Here’s my choice… have a great time. Looks great.
That’s what I chose too – the 1977 Alfetta.
That double-2CV (“Where’s the fire?”) reminds me of steeplecab (AKA camelback) locomotives, e.g.
I haven’t been there in quite a while (5-7 years?), but I would want to drive one of their vintage Euro Fords, or, if I could pick a “Lane appropriate” car it would be a 1st generation Ford Fiesta (like the one I owned in the early 80s).
77 Fiesta – I learnt to drive on one. Sharp clutch, by Gillette I think
So many choices, and so many I’d love to drive. So I’ll narrow it down to two.
Am I driving across town, and rolling up to the front door of the Lane in style? In that case I’ll take the Voisin C28. A gorgeous, rare, art deco aircraft dream.
Am I driving from my home? Well that’s a different story. We need something that won’t be scary on modern highways and will gobble up the miles with style. For that I think I’ll select the Alpine A310. A “modern classic” GT car I’ve always admired.
Honorable mention to the ’58 Tatra T603. I love the “three-eyed” front, rare as most of them were updated to later spec as they came back into the factory for refreshing. If I needed to take more than two people. that’s the one I’d choose.
I thought I would leave that part of the question open!
Definitely NOT the Hoffman. Jason Torchinsky adamantly claims it to be The Worst (Effing) car ever made, and he might be right:
If I was concerned about comfort and starting from the West Coast, the Citroen SM.
If I had time to dawdle, knew the weather would be temperate, I would love to drive the Auto Union SP-1000, just to stop at any Thunderbird owners’ meets along the way and shake things up.
Alfa Romeo 2600 Berlina-1962
Citroën 7C- 1937
Citroën DS20 Safari Estate Wagon- 1973
Citroën H-Van- 1972
Morris Eight Pre-Series-1935
NSU Ro-80- 1970
Tatra T-603 MKII Saloon- 1964
Triumph TR8- 1980
Not any of the Relaint or Bond three wheelers and I admire a museum that is able to label an exhibit “unknown French microcar-1950’s?”
And to drive home? As there is no Bullet Bird, the Corvair Loadside?
Either the Davis or the Caterham 7. It would depend on the day’s weather…
Do they have a Vega?
I like the NSU 1000, but it would be too noisy for a day long trip. Therefore I would choose a Citroen SM.
Among the roadworthy cars, definitely the Topolino. I played with one of those in a junkyard when I was a kid, and always wanted to try it for real.
My choice is the obvious one, the only one. The fact that the museum does not have one in it’s collection is a tragedy.
My choice: a Nash Rambler convertible, as driven by Lois Lane
Maybe she could arrive with a guy named Nash or even Jeffery (instead of Clark Kent?)

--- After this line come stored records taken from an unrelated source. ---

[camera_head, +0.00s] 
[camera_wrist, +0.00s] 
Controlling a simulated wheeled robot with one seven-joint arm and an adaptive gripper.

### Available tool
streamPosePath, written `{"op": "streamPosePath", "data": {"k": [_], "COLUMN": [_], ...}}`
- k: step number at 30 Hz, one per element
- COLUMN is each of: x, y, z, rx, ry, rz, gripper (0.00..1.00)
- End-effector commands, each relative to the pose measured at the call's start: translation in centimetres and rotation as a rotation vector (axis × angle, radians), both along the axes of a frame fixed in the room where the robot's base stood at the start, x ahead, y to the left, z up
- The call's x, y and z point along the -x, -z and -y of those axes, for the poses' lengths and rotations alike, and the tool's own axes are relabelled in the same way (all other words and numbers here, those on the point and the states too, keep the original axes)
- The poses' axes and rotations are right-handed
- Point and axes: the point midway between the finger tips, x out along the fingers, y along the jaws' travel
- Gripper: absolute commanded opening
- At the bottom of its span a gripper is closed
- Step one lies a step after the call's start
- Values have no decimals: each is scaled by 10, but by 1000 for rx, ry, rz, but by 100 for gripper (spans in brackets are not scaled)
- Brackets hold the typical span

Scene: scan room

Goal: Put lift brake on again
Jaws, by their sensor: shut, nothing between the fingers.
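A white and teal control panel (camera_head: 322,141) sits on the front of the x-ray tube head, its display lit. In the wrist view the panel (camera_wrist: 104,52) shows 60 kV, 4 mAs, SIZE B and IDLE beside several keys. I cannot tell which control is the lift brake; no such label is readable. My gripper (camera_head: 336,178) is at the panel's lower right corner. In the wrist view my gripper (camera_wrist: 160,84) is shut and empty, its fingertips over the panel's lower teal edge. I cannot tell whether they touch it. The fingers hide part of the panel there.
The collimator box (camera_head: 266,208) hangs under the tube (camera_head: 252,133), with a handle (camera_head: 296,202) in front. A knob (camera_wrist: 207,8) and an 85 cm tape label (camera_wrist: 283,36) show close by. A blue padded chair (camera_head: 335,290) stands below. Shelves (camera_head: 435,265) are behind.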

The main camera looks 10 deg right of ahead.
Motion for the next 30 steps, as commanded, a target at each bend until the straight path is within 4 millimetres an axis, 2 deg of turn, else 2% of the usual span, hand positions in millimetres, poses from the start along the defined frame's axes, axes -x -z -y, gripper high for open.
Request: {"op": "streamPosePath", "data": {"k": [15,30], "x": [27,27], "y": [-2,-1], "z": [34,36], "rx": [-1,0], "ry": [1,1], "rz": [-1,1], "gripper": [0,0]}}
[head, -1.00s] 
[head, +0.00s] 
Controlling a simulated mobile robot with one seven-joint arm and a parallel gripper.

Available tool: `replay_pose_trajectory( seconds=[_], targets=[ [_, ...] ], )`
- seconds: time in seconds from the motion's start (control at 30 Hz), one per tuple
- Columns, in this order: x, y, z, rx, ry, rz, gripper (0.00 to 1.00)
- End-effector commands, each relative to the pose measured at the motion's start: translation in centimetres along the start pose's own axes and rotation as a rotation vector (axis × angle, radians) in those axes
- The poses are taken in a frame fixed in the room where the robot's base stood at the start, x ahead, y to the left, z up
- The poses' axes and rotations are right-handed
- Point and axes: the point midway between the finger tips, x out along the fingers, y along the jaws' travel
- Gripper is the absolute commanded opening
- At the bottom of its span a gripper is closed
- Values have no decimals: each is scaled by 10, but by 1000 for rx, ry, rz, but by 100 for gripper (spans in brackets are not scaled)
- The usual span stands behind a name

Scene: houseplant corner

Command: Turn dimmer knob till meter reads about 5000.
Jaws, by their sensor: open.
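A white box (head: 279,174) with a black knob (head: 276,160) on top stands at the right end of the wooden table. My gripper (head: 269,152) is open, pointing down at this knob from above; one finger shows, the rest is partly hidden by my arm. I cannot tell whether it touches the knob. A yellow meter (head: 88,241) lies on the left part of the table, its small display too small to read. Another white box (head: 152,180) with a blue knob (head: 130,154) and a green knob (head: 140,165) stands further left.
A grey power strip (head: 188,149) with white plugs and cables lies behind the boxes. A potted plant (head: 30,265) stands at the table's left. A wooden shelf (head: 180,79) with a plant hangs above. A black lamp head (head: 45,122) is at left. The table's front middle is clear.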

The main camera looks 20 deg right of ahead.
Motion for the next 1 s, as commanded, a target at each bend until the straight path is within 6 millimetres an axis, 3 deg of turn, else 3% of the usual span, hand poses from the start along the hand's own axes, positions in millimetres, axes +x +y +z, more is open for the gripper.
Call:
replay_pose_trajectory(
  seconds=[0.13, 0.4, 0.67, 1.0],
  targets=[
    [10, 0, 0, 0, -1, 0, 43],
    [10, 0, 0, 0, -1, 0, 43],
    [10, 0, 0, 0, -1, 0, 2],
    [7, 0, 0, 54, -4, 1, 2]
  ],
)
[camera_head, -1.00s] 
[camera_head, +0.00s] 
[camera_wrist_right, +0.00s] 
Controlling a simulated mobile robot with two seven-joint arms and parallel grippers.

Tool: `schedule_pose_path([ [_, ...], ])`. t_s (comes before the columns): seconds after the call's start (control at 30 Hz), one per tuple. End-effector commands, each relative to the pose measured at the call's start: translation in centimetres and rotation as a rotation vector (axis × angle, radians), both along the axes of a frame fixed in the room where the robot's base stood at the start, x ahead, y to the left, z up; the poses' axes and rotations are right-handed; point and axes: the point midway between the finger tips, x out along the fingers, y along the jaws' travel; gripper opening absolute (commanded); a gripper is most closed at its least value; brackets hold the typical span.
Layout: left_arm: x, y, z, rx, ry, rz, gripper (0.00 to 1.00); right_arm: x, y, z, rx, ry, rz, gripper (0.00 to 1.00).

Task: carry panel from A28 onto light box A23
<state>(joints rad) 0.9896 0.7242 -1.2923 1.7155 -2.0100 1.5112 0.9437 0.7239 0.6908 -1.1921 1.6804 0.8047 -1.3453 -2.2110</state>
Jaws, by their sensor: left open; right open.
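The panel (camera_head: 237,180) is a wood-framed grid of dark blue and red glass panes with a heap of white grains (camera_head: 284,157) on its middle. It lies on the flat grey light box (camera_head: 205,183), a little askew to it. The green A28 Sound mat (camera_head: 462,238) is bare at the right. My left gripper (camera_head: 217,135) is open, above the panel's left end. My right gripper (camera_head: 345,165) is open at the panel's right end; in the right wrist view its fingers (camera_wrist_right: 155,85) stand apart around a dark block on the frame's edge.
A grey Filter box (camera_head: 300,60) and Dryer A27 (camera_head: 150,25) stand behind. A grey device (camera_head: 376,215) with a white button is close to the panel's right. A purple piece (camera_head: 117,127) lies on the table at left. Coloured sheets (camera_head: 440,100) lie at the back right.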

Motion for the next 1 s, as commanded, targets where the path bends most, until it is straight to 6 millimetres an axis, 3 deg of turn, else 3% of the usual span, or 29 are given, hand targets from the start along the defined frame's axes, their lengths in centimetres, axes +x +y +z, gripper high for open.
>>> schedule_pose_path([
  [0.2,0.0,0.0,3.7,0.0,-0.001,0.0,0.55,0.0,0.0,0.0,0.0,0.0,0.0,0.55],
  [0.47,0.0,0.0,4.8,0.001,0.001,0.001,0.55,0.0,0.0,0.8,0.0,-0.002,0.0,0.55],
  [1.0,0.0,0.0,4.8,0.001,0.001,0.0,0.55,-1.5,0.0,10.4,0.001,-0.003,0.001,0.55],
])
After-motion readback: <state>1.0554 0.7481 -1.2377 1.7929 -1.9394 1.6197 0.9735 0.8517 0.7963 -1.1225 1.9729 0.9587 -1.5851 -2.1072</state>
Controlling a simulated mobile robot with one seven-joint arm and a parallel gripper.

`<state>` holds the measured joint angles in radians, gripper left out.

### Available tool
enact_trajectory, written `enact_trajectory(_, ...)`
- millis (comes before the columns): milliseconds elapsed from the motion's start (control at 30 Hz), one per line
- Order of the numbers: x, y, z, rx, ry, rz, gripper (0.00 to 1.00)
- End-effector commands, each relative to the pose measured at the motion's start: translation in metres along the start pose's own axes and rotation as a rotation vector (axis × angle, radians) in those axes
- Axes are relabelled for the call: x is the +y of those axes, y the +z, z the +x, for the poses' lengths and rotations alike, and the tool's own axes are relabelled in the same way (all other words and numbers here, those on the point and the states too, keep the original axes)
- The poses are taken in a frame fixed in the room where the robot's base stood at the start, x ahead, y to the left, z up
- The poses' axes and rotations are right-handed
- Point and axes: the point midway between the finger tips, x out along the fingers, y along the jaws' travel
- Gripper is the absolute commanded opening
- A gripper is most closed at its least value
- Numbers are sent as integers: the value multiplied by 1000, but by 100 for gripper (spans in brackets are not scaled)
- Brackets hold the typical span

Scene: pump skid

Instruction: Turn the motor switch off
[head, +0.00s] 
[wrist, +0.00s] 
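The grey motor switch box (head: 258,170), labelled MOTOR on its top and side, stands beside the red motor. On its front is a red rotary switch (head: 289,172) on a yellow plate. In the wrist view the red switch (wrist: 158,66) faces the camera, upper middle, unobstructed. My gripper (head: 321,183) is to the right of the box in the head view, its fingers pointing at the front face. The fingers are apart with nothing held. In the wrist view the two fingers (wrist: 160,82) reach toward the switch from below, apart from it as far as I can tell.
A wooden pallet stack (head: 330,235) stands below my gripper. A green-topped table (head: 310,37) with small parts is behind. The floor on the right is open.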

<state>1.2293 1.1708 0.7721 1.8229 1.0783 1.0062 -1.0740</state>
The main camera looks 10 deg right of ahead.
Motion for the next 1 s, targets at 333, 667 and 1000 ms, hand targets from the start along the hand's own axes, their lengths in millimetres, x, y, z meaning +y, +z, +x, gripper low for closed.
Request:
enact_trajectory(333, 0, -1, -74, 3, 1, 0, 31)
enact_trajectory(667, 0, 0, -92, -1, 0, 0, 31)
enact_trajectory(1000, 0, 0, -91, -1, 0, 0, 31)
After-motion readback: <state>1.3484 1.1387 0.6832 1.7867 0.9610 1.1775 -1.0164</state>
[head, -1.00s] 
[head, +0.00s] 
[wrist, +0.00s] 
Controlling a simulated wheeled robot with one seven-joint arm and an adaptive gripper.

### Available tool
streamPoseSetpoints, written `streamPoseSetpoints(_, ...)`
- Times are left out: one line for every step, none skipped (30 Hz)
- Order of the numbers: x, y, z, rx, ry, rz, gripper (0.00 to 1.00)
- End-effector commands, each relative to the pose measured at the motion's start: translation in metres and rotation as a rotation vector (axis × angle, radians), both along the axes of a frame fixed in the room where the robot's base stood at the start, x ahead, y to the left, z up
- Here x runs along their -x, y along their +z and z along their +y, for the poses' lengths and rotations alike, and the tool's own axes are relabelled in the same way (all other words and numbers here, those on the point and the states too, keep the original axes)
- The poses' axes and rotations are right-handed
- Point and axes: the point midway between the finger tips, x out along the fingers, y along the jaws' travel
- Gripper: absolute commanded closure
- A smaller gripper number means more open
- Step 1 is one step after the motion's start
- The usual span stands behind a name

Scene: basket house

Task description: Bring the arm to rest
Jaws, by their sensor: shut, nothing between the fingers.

With that same idea, about 20 years ago I visited a car museum (unfortunately closing at that time, didn’t know it existed beforehand) in Kingston PA which was owned by a guy with last name of Riley (he had several English Riley cars in his collection). At least we got to see it just as it closed.
In honor of my Father (and prelude to my first Father’s day without him; he died this past January), I’d choose his ’68 Renault R10 (which kind of looked like a bigger version of the NSU Prinz). One of the guys I used to work with inherited a ’61 Prinz (different body style, so doesn’t look like a Corvair lite).
I never got to drive the R10, but I have vivid memory driving back to our then home in Manassas from a Washington Senators game with him timing lights, trying not to use the clutch (of course traffic wasn’t so bad back then) after the clutch failed during our father-son outing. However, I should note that his name was not Reggie, so the name part doesn’t apply here.
The Helicron looks like what Barney Rubble used to drive. Yabba-Dabba-Doo!
’77 Trans Am for a fun drive on the way down.
’84 Olds 98 Regency for a comfy drive on the way back 🙂
I would love to see the micro car collection. Maybe they have a Mazda Porter like the one featured yesterday. Better yet the pick-up version. Do they have any Crosleys?
That Saab 95 wagon or the Volvo next to it would be fun to take to Old Town just to watch passers-by stare.
Several Crosleys – definitely check out the website, I dare you not to spend at least 10 minutes!
From their collection, I’d have to go with the Fiat 500 Abarth. Just simply because I could hypothetically borrow the almost exact same car from my stepson. In fact, at his daughter’s birthday party today, I may be potentially parked next to this car when my wife and I drive down there. I’ve driven it. It’s actually a blast to drive!
Have fun touring this place, guys. Wow, what an eclectic collection.
I’ll be slightly contrarian here and pick the 1995 Triumph Thunderbird Motorcycle.
It’s about 1200km each way so I’d need something that actually goes, a modern Triumph is a reasonable choice.
Stop by Knoxville and do the Blue Ridge Parkway on the way home..
Yeah, there were several intriguing bikes, and a few cool airplanes as well!
Far too many to choose from. I don’t see the Panhard dual cowl phaeton… they must have sold it and I can’t find my pictures of it.